__WRITTEN EXERCISE__: Extract every record, keeping each one exactly as it is.

__RECORDED DATA__:
....................

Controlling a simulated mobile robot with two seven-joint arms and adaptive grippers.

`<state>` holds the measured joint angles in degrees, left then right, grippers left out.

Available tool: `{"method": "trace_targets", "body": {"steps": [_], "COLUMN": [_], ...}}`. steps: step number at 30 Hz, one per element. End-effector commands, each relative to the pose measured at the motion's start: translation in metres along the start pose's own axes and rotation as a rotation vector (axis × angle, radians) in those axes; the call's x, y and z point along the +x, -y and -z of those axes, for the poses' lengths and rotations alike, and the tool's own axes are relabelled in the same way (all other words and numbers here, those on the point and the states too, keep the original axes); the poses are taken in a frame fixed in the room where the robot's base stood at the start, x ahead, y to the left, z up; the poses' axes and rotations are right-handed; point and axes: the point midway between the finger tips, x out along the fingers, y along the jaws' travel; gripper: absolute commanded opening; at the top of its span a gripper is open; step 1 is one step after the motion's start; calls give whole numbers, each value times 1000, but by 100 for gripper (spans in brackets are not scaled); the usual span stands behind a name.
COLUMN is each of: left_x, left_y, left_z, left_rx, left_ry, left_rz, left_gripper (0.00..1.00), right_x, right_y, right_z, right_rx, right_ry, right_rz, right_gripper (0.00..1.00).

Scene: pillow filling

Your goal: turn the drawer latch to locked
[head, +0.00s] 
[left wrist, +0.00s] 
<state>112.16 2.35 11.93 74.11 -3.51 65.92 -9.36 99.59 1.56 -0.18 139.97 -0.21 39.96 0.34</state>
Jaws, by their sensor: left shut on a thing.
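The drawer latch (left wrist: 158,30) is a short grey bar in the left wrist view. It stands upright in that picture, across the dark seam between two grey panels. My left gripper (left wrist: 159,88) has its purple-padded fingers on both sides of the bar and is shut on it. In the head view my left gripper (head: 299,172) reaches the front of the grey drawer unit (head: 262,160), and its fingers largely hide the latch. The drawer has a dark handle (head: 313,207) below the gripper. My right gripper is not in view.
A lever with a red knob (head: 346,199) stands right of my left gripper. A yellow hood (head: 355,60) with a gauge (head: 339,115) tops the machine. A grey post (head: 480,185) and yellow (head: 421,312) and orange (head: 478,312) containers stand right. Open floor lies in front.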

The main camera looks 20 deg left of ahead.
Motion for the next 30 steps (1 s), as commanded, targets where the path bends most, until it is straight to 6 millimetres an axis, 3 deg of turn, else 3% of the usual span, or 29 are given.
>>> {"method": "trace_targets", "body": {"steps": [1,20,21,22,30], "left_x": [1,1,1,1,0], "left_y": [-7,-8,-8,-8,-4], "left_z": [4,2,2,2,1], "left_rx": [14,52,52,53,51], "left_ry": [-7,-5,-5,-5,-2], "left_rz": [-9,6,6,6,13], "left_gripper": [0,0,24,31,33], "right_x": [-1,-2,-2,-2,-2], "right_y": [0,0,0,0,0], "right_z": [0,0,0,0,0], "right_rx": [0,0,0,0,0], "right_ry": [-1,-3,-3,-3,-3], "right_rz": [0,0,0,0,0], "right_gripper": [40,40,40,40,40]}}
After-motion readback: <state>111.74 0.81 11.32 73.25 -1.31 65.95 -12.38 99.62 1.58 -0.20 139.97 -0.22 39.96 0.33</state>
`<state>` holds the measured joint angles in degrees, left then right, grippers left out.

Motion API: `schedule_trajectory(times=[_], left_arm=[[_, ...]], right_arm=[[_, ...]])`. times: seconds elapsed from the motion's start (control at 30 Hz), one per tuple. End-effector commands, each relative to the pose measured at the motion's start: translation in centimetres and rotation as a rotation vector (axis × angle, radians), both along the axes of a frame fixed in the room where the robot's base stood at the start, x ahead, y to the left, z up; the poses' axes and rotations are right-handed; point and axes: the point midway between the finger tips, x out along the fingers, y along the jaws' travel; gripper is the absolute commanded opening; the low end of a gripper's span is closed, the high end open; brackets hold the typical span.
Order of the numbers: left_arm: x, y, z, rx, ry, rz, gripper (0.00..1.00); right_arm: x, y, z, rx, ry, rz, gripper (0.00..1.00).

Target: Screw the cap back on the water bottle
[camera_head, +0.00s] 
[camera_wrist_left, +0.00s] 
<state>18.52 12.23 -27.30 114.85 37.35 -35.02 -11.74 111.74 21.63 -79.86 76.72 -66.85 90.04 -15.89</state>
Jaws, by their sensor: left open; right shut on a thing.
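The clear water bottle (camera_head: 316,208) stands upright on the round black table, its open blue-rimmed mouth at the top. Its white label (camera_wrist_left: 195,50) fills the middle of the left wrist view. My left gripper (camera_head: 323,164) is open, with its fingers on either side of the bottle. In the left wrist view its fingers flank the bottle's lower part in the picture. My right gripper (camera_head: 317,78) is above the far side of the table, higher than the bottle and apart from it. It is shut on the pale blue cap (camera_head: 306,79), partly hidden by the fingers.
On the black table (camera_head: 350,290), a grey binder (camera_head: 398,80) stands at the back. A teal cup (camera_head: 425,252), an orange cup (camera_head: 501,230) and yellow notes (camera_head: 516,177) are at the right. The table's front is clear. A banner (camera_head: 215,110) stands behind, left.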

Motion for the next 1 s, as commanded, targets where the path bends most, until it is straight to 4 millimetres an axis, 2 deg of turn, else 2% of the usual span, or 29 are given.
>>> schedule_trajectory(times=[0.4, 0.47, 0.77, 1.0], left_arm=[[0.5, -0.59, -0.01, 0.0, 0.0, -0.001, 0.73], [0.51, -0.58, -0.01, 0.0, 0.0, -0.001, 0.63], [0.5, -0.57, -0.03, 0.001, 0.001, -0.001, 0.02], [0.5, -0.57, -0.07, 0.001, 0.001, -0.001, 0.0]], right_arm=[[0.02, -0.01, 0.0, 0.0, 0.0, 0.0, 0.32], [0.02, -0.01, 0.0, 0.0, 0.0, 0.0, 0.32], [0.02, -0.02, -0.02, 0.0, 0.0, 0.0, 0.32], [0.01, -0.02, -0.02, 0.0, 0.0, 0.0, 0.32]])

....................

__TASK OUTPUT__:
Controlling a simulated mobile robot with two seven-joint arms and adaptive grippers.

`<state>` holds the measured joint angles in degrees, left then right, grippers left out.

Available tool: `{"method": "trace_targets", "body": {"steps": [_], "COLUMN": [_], ...}}`. steps: step number at 30 Hz, one per element. End-effector commands, each relative to the pose measured at the motion's start: translation in metres along the start pose's own axes and rotation as a rotation vector (axis × angle, radians) in those axes; the call's x, y and z point along the +x, -y and -z of those axes, for the poses' lengths and rotations alike, and the tool's own axes are relabelled in the same way (all other words and numbers here, those on the point and the states too, keep the original axes); the poses are taken in a frame fixed in the room where the robot's base stood at the start, x ahead, y to the left, z up; the poses' axes and rotations are right-handed; point and axes: the point midway between the finger tips, x out along the fingers, y along the jaws' travel; gripper: absolute commanded opening; at the top of its span a gripper is open; step 1 is one step after the motion's start; calls give whole numbers, each value times 1000, but by 100 for gripper (spans in brackets are not scaled); the usual span stands behind a name.
COLUMN is each of: left_x, left_y, left_z, left_rx, left_ry, left_rz, left_gripper (0.00..1.00), right_x, right_y, right_z, right_rx, right_ry, right_rz, right_gripper (0.00..1.00).

Scene: pillow filling

Your goal: turn the drawer latch to locked
[head, +0.00s] 
[left wrist, +0.00s] 
<state>112.16 2.35 11.93 74.11 -3.51 65.92 -9.36 99.59 1.56 -0.18 139.97 -0.21 39.96 0.34</state>
Jaws, by their sensor: left shut on a thing.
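The drawer latch (left wrist: 158,30) is a short grey bar in the left wrist view. It stands upright in that picture, across the dark seam between two grey panels. My left gripper (left wrist: 159,88) has its purple-padded fingers on both sides of the bar and is shut on it. In the head view my left gripper (head: 299,172) reaches the front of the grey drawer unit (head: 262,160), and its fingers largely hide the latch. The drawer has a dark handle (head: 313,207) below the gripper. My right gripper is not in view.
A lever with a red knob (head: 346,199) stands right of my left gripper. A yellow hood (head: 355,60) with a gauge (head: 339,115) tops the machine. A grey post (head: 480,185) and yellow (head: 421,312) and orange (head: 478,312) containers stand right. Open floor lies in front.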

The main camera looks 20 deg left of ahead.
Motion for the next 30 steps (1 s), as commanded, targets where the path bends most, until it is straight to 6 millimetres an axis, 3 deg of turn, else 3% of the usual span, or 29 are given.
>>> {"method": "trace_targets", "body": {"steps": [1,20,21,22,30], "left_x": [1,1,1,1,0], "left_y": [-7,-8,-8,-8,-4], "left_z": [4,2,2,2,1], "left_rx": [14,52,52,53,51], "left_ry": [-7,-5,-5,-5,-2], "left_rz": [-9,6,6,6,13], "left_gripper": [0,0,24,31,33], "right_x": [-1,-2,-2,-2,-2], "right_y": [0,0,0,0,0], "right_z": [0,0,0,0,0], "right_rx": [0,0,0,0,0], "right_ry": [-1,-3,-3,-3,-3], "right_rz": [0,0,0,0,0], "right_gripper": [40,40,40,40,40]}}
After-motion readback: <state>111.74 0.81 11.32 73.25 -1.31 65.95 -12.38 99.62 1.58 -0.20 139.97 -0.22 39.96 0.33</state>
`<state>` holds the measured joint angles in degrees, left then right, grippers left out.

Motion API: `schedule_trajectory(times=[_], left_arm=[[_, ...]], right_arm=[[_, ...]])`. times: seconds elapsed from the motion's start (control at 30 Hz), one per tuple. End-effector commands, each relative to the pose measured at the motion's start: translation in centimetres and rotation as a rotation vector (axis × angle, radians), both along the axes of a frame fixed in the room where the robot's base stood at the start, x ahead, y to the left, z up; the poses' axes and rotations are right-handed; point and axes: the point midway between the finger tips, x out along the fingers, y along the jaws' travel; gripper is the absolute commanded opening; the low end of a gripper's span is closed, the high end open; brackets hold the typical span.
Order of the numbers: left_arm: x, y, z, rx, ry, rz, gripper (0.00..1.00); right_arm: x, y, z, rx, ry, rz, gripper (0.00..1.00).

Target: Screw the cap back on the water bottle
[camera_head, +0.00s] 
[camera_wrist_left, +0.00s] 
<state>18.52 12.23 -27.30 114.85 37.35 -35.02 -11.74 111.74 21.63 -79.86 76.72 -66.85 90.04 -15.89</state>
Jaws, by their sensor: left open; right shut on a thing.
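The clear water bottle (camera_head: 316,208) stands upright on the round black table, its open blue-rimmed mouth at the top. Its white label (camera_wrist_left: 195,50) fills the middle of the left wrist view. My left gripper (camera_head: 323,164) is open, with its fingers on either side of the bottle. In the left wrist view its fingers flank the bottle's lower part in the picture. My right gripper (camera_head: 317,78) is above the far side of the table, higher than the bottle and apart from it. It is shut on the pale blue cap (camera_head: 306,79), partly hidden by the fingers.
On the black table (camera_head: 350,290), a grey binder (camera_head: 398,80) stands at the back. A teal cup (camera_head: 425,252), an orange cup (camera_head: 501,230) and yellow notes (camera_head: 516,177) are at the right. The table's front is clear. A banner (camera_head: 215,110) stands behind, left.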

Motion for the next 1 s, as commanded, targets where the path bends most, until it is straight to 4 millimetres an axis, 2 deg of turn, else 2% of the usual span, or 29 are given.
>>> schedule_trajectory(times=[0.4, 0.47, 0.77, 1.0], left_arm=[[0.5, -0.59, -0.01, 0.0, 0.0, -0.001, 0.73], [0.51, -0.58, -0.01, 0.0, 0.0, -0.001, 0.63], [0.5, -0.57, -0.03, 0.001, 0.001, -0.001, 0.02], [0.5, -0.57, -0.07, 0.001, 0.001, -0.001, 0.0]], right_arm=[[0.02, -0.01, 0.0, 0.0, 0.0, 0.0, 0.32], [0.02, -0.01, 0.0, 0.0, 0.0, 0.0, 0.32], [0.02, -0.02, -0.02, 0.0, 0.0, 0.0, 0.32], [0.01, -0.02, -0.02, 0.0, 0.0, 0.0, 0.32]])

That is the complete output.